Trump has an easy answer: to him. In the White House statement regarding the matter, released on Monday night, he made it clear that he confuses constitutional obligations with personal obedience. “The acting Attorney General, Sally Yates, has betrayed the Department of Justice by refusing to enforce a legal order designed to protect the citizens of the United States,” it said. “Betrayed” is a shocking word here, particularly given the suggestion that she is indifferent to American lives, suggesting as it does that she ought to be seen as a traitor to her country, rather than a dissenter. (As a prosecutor, she helped win the conviction of Eric Rudolph, the Olympic Park bomber.) And, indeed, the statement goes on to say that Yates “is weak on borders and very weak on illegal immigration.” Does Trump really know that about her?
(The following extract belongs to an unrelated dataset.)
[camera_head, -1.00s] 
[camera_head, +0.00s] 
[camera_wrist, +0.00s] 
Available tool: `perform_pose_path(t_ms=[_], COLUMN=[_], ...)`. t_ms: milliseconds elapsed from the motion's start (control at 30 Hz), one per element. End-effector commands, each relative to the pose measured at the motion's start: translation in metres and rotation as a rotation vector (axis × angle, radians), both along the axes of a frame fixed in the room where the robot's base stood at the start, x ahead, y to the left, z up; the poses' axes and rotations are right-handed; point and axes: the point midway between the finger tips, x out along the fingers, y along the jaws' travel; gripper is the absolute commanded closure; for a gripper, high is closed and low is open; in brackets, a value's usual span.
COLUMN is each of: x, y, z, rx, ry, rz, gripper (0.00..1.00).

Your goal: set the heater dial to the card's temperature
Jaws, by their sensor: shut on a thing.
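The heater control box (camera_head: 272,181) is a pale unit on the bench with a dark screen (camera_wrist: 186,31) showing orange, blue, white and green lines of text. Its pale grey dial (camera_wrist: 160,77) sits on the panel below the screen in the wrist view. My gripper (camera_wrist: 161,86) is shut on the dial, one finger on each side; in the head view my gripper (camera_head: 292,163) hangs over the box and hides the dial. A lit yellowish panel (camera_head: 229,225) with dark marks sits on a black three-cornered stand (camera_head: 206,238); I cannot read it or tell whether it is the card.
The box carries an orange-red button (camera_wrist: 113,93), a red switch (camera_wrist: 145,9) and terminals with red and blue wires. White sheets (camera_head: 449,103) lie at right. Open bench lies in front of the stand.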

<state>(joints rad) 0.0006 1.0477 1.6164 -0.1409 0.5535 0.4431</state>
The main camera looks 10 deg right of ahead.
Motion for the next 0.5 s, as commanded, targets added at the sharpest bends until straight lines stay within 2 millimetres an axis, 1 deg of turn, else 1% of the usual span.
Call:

Does he know anything about her, other than that she didn’t listen to him?
HERE
layman
 
  -3  
Tue 31 Jan, 2017 07:25 pm
@blatham,
Bannon is not the bombastic buffoon that the lying left-wing tries to make him out to be. He is an articulate, soft-spoken man with some sincerely held beliefs. He is also very bright. In this video he severely bashes Lehman Brothers and other investment bankers with an insightful analysis of their tactics and goals.

cicerone imposter
 
  1  
Tue 31 Jan, 2017 07:27 pm
@layman,
"Some sincerely held beliefs" also applies to Hitler, Stalin, Putin and Mao.